Submit your solution online by 11:59pm on Monday, April 11. Do this by creating a directory named hw7 that contains a file named hw7.txt. "hw7.txt" is a text file that you create containing your answers to the questions below. (Note that capitalization matters in file names; the submission program will not accept your submission if your file name differs at all from the specification.) From within that directory, type “submit hw7”.

This is not a partnership assignment; hand in your own work.

1. A computer architect needs to design the pipeline of a new microprocessor. She has an example workload program core with 10^6 (1,000,000) instructions. Each instruction takes 100 ps to finish.

a) How long does it take to execute this program core on a nonpipelined processor?

b) The current state-of-the-art microprocessor has about 20 pipeline stages. Assume it is perfectly pipelined. How much speedup will it achieve compared to the nonpipelined processor?

c) Real pipelining isn't perfect, since implementing pipelining introduces some overhead per pipeline stage. Will this overhead affect instruction latency, instruction throughput, or both?

2. Consider the following program segment:

	add 	$5, 	$6, 	$7
	lw 		$6, 	200($5)
	sub 	$5, 	$6, 	$7

Suppose that this code runs using a pipeline that detects hazards and stalls if a hazard arises (ie. there is no forwarding/bypassing). Count how many cycles will be needed to execute this code, and display each instruction's progress through the pipeline in a format similar to that of Figure 6.3 on page 373 of P&H. You can submit this online as ASCII art, so Figure 6.3 (the lower half) would look like this:
	LW $1	F  D  A  M  R
	LW $2	   F  D  A  M  R
	LW $3	      F  D  A  M  R

The letters FDAMR stand for Fetch, Decode, ALU, Memory, Register. I only showed enough of each instruction to make it clear which is which.

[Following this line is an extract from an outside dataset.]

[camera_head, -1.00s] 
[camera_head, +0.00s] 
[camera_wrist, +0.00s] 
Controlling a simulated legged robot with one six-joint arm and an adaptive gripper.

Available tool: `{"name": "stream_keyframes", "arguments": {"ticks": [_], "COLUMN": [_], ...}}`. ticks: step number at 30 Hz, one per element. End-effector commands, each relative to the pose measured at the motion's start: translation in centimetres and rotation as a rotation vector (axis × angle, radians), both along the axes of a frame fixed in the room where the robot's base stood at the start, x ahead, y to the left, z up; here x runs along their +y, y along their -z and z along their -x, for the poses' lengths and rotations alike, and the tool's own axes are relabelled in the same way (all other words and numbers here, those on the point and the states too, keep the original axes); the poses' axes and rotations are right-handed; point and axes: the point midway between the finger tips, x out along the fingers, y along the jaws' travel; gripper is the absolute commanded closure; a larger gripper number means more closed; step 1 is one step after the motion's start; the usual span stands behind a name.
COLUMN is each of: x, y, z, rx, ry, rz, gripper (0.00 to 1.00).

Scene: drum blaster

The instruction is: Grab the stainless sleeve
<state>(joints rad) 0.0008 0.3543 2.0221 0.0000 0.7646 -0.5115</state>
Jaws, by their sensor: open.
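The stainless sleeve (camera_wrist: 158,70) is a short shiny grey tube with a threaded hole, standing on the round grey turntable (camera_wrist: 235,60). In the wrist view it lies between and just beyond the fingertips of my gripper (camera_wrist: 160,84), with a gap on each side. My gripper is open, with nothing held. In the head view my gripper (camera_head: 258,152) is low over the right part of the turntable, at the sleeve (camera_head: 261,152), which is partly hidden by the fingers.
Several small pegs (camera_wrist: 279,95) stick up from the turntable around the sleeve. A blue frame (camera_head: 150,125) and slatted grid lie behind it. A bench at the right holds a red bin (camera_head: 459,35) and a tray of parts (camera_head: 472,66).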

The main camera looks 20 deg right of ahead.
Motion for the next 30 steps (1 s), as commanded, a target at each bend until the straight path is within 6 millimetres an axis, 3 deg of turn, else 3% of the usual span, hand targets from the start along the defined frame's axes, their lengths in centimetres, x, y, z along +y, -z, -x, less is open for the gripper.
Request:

3. Identify all of the data dependencies in the following code. Which dependencies are data hazards that will be resolved via forwarding? Which dependencies are data hazards that will cause a stall?

	add		$3,		$4,		$2
	sub		$5,		$3,		$1
	lw		$6,		200($3)
	add		$7,		$3,		$6

4. How could we modify the following code to make use of a delayed branch slot?

      Loop:     lw      $2,     100($3)
                addi    $3,     $3,     4
                beq     $3,     $4,     Loop

Questions modified from Patterson & Hennessy.